THE TASK: Scan the records for the string "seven"; copy each line where it occurs.

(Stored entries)
## START

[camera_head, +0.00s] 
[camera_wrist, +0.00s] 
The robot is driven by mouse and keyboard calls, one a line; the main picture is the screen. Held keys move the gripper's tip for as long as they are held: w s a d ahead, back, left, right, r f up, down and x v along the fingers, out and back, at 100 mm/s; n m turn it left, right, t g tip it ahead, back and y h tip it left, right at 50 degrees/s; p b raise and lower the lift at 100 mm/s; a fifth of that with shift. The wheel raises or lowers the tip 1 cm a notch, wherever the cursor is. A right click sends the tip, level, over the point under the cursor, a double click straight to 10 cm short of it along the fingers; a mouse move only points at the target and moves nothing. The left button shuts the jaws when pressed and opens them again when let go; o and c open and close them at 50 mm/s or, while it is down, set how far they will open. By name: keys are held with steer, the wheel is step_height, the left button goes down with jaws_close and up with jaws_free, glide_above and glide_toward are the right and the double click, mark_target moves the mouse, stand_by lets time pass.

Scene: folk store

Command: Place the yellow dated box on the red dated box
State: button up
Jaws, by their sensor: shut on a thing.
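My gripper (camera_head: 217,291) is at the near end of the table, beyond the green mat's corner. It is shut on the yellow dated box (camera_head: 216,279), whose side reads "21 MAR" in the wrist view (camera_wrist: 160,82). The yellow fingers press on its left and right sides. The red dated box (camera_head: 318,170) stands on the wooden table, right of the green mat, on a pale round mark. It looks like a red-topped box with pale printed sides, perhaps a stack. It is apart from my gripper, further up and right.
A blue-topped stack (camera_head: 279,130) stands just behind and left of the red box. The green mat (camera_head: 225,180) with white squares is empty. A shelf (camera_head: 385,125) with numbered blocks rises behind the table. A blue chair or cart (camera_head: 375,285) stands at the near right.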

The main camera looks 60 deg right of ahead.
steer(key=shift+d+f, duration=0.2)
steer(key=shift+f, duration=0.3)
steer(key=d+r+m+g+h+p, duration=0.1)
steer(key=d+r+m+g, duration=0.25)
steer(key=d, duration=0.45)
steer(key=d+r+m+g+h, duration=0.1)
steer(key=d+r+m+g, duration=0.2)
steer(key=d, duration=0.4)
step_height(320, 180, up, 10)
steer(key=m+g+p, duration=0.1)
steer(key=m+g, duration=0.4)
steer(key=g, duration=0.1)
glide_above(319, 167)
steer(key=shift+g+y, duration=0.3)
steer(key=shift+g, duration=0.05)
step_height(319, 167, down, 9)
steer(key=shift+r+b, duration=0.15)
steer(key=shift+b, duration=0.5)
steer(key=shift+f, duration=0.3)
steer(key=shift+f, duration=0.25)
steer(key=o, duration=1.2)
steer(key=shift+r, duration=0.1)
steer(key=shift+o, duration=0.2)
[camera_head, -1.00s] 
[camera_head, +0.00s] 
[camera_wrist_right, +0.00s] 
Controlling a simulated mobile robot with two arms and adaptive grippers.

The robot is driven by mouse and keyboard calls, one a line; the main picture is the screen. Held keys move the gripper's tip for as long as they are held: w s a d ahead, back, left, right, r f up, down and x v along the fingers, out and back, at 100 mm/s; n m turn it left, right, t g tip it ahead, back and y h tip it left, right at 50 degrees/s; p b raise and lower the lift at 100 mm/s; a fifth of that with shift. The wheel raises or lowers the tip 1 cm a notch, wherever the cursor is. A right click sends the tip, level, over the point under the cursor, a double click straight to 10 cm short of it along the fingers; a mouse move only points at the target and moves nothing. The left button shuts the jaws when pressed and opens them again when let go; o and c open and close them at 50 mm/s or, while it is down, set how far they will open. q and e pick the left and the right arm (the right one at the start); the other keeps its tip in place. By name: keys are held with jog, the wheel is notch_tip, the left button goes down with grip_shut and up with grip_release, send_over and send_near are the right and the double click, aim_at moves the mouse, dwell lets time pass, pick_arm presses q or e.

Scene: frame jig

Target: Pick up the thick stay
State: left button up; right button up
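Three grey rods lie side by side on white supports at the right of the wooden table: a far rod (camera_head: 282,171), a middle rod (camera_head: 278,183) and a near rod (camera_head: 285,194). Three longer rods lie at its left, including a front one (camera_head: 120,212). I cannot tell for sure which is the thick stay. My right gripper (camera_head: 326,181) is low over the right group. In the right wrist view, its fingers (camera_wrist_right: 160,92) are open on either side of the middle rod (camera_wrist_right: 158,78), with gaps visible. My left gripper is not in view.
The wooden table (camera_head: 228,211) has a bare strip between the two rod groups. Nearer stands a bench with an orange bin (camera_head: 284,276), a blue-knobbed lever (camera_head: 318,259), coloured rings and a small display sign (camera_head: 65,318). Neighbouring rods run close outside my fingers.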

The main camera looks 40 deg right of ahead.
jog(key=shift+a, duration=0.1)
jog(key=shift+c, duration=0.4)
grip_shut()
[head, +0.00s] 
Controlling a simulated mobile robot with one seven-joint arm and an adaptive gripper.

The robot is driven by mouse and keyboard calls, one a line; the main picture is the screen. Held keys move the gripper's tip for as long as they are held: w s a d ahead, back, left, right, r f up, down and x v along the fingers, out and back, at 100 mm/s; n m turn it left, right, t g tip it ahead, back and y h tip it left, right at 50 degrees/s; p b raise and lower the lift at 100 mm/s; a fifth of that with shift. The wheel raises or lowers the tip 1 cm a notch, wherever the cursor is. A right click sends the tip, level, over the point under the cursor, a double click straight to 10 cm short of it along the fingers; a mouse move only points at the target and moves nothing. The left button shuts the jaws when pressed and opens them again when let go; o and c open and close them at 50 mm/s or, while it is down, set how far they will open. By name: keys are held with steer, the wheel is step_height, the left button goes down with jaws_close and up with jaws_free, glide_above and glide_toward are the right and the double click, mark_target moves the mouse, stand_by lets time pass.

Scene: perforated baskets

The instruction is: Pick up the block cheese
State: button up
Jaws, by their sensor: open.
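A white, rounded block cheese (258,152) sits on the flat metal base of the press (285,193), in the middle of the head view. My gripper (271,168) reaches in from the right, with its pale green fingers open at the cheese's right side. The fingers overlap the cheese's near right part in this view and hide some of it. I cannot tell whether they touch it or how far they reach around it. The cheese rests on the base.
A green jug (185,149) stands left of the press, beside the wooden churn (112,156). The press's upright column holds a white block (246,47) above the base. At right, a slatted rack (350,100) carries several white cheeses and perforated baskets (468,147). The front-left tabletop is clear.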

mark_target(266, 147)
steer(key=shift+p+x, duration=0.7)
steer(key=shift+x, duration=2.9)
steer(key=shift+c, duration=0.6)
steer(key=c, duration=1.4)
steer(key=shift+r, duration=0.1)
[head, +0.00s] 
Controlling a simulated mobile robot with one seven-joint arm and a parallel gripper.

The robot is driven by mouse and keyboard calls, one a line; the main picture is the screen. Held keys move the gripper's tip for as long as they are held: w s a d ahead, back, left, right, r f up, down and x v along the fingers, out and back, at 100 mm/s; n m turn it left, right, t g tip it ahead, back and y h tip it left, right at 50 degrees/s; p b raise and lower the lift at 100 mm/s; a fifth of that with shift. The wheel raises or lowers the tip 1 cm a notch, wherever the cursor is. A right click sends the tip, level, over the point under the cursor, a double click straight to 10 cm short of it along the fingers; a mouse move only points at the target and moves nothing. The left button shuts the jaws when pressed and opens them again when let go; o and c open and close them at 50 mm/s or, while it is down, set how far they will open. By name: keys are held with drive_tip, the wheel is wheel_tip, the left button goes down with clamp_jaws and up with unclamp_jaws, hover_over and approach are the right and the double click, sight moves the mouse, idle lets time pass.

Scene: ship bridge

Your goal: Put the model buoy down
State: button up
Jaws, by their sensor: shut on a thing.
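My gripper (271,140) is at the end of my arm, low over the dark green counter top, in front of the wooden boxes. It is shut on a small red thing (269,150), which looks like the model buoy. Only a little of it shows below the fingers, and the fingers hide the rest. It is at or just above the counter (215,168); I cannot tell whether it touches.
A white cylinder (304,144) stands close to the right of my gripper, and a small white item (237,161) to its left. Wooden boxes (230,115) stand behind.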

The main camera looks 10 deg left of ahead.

## END

REPLY TO THE EXERCISE:
Controlling a simulated mobile robot with one seven-joint arm and an adaptive gripper.
Controlling a simulated mobile robot with one seven-joint arm and a parallel gripper.

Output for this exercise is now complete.